The virtual memory scheme required is SV32. Major changes in this commit
include implementing the MMU-related riscv_io_t interface and binding it
during RISC-V instance initialization. To reuse the riscv_io_t interface,
its prototype is modified to allow access to the RISC-V core instance as
the first parameter, since MMU-enabled I/O requires access to the SATP CSR.
Additionally, a trap_handler callback is added to the riscv_io_t
interface to route the actual trap handler. This approach keeps the
dispatch_table and TRAP_HANDLER_IMPL static within emulate.c, aligning
the schema with other handlers like ebreak_handler and ecall_handler.

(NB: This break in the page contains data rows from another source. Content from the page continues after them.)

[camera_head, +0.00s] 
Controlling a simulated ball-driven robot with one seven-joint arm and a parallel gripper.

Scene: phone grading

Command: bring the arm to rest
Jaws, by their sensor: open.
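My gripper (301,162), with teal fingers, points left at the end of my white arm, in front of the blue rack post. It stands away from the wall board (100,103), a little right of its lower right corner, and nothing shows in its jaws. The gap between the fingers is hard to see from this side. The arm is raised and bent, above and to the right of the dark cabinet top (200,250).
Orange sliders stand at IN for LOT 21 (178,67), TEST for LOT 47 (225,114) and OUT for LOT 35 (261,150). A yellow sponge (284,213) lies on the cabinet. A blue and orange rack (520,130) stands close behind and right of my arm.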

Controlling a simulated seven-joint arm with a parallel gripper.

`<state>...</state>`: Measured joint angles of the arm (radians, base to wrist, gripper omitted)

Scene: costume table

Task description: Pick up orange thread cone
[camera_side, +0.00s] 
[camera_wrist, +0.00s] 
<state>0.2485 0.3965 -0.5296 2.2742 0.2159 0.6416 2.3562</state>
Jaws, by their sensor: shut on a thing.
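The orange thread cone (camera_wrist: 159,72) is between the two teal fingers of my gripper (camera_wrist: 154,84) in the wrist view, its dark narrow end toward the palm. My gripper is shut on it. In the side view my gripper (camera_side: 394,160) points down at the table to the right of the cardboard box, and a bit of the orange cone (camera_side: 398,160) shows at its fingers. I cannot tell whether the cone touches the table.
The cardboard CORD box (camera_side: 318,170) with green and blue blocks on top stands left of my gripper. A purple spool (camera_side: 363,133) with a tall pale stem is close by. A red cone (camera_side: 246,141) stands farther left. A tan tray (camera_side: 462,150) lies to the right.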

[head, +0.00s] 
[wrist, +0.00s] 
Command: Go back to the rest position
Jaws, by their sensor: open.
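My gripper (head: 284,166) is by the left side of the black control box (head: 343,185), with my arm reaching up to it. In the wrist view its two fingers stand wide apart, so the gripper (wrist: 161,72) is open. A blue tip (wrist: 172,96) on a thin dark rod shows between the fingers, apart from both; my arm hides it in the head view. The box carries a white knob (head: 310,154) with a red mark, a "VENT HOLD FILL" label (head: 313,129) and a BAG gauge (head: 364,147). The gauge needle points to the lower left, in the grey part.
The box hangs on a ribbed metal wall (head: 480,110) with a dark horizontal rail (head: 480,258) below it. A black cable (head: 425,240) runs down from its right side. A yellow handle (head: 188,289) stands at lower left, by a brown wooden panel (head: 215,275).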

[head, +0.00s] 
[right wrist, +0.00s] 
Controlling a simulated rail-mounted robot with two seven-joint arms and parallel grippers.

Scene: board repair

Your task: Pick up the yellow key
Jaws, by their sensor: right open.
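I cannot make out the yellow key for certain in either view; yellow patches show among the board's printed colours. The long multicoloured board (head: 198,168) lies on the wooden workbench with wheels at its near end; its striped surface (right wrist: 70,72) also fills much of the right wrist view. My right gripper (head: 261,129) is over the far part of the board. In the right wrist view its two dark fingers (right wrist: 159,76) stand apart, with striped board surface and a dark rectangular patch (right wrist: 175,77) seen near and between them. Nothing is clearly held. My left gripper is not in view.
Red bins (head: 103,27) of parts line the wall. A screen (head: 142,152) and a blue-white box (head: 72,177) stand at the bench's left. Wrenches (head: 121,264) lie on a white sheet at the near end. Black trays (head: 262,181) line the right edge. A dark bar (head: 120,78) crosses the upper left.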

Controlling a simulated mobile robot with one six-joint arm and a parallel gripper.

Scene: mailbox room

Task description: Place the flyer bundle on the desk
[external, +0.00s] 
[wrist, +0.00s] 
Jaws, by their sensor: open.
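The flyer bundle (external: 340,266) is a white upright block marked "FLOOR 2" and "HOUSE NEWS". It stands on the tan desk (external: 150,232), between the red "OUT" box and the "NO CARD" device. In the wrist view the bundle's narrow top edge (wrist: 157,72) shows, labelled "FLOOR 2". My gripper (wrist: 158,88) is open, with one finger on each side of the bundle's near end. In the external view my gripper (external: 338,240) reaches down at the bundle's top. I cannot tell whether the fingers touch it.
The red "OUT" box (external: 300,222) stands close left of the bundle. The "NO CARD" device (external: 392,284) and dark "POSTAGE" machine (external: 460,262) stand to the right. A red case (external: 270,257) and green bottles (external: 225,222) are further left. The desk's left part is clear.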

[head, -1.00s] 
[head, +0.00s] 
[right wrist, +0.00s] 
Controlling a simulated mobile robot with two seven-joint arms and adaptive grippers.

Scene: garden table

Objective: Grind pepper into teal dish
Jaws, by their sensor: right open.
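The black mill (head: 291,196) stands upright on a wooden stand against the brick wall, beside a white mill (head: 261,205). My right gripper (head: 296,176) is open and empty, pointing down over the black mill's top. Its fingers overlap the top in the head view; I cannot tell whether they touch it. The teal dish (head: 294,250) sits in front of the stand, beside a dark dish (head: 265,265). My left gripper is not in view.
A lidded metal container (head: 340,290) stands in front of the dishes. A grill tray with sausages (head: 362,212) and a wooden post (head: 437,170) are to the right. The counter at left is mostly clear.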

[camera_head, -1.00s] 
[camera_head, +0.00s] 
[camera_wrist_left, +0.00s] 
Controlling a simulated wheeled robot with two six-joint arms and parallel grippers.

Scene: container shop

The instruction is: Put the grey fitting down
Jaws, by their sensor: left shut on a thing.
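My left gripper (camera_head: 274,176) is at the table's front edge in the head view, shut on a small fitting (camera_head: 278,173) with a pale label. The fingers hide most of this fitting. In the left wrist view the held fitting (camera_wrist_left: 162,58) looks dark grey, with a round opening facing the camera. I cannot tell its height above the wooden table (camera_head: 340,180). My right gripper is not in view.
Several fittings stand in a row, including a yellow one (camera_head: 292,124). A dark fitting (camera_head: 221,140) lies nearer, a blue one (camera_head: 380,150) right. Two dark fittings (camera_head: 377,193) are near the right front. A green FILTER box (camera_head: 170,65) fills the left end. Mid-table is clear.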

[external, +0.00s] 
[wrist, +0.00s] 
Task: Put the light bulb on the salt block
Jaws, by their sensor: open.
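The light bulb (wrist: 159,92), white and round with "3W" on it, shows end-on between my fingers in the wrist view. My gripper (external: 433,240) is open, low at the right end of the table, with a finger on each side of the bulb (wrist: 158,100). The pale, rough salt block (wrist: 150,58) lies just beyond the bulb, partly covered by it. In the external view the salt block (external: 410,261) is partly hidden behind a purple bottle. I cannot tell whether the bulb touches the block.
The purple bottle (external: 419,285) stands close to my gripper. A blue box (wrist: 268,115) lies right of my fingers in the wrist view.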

The SET_CAUSE_AND_TVAL_THEN_TRAP macro is introduced to simplify the
dispatch process when invoking a trap.
For each memory access, the page table is walked to get the
corresponding PTE. Depending on the PTE retrieval, several page faults
may need handling. Thus, three exception handlers have been introduced:
insn_pgfault, load_pgfault, and store_pgfault, used in MMU_CHECK_FAULT.
This commit does not fully handle access faults since they are related
to PMA and PMP, which may not be necessary for booting 32-bit RISC-V
Linux (possibly supported in the future).
Since Linux has not been booted yet, a test suite is needed to test the
MMU emulation. This commit includes a test suite that implements a
simple kernel space supervisor and a user space application. The
supervisor prepares the page table and then passes control to the user
space application to test the three aforementioned page faults.